> **Available data**

%%

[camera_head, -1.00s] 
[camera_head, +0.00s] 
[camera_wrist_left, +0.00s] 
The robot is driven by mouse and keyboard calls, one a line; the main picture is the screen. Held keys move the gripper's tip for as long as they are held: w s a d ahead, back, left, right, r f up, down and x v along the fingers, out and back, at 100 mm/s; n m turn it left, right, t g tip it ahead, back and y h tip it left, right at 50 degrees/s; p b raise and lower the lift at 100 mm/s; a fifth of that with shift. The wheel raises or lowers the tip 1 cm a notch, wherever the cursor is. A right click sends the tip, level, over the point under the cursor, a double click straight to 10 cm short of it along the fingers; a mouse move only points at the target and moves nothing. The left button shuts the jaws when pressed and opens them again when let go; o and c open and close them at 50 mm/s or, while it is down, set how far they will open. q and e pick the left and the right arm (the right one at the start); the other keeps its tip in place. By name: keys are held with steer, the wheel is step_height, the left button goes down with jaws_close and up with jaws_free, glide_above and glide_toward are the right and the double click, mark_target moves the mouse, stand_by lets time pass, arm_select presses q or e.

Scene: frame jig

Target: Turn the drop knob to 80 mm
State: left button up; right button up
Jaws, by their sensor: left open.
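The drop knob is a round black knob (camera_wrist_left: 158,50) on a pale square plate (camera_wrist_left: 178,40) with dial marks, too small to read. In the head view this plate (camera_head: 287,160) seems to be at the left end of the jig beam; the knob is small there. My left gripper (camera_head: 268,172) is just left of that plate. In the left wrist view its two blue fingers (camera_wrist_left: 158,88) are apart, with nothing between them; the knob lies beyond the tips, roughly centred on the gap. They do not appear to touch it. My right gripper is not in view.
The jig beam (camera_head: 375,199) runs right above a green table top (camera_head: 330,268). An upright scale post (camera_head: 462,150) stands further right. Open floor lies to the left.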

%%

> **Task prompt**
Only the lines from the one containing "State: left button up; right button up" through the end of the material should be reproduced, exactly, with both ends included.

> **Solution for this task**
State: left button up; right button up
Jaws, by their sensor: left open.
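The drop knob is a round black knob (camera_wrist_left: 158,50) on a pale square plate (camera_wrist_left: 178,40) with dial marks, too small to read. In the head view this plate (camera_head: 287,160) seems to be at the left end of the jig beam; the knob is small there. My left gripper (camera_head: 268,172) is just left of that plate. In the left wrist view its two blue fingers (camera_wrist_left: 158,88) are apart, with nothing between them; the knob lies beyond the tips, roughly centred on the gap. They do not appear to touch it. My right gripper is not in view.
The jig beam (camera_head: 375,199) runs right above a green table top (camera_head: 330,268). An upright scale post (camera_head: 462,150) stands further right. Open floor lies to the left.

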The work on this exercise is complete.